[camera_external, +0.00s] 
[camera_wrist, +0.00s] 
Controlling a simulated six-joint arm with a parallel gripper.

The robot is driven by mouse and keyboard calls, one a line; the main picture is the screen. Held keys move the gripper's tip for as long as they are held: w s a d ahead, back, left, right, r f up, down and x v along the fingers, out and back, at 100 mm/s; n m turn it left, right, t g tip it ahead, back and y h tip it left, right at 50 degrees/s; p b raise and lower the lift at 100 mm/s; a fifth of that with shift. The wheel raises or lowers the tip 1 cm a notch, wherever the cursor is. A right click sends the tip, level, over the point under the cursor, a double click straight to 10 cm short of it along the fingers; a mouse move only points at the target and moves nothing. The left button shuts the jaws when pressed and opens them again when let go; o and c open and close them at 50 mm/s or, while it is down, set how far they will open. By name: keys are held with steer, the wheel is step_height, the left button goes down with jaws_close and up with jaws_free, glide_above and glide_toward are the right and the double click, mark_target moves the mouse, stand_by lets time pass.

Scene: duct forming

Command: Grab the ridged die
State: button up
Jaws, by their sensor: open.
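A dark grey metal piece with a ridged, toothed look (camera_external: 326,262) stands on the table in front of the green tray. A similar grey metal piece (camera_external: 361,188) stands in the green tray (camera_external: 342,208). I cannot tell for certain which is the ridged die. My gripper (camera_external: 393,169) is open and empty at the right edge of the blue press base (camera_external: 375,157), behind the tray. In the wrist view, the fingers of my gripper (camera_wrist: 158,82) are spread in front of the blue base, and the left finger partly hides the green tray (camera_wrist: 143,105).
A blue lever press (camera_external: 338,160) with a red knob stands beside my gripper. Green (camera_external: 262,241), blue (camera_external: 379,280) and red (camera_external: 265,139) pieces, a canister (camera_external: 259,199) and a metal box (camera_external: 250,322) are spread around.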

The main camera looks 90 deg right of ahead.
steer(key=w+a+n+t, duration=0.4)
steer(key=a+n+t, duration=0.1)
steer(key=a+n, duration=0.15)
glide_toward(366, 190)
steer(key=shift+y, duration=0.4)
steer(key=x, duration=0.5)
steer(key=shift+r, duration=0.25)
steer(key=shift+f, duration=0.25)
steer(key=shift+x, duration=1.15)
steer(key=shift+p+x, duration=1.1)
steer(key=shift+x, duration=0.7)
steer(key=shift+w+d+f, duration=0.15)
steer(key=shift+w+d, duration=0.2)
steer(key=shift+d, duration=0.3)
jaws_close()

**********

What to produce:
Print the lines from the line containing "Controlling a simulated" to the line containing "State: button up", both ends included, exactly and with nothing added.

Reply:
Controlling a simulated six-joint arm with a parallel gripper.

The robot is driven by mouse and keyboard calls, one a line; the main picture is the screen. Held keys move the gripper's tip for as long as they are held: w s a d ahead, back, left, right, r f up, down and x v along the fingers, out and back, at 100 mm/s; n m turn it left, right, t g tip it ahead, back and y h tip it left, right at 50 degrees/s; p b raise and lower the lift at 100 mm/s; a fifth of that with shift. The wheel raises or lowers the tip 1 cm a notch, wherever the cursor is. A right click sends the tip, level, over the point under the cursor, a double click straight to 10 cm short of it along the fingers; a mouse move only points at the target and moves nothing. The left button shuts the jaws when pressed and opens them again when let go; o and c open and close them at 50 mm/s or, while it is down, set how far they will open. By name: keys are held with steer, the wheel is step_height, the left button goes down with jaws_close and up with jaws_free, glide_above and glide_toward are the right and the double click, mark_target moves the mouse, stand_by lets time pass.

Scene: duct forming

Command: Grab the ridged die
State: button up

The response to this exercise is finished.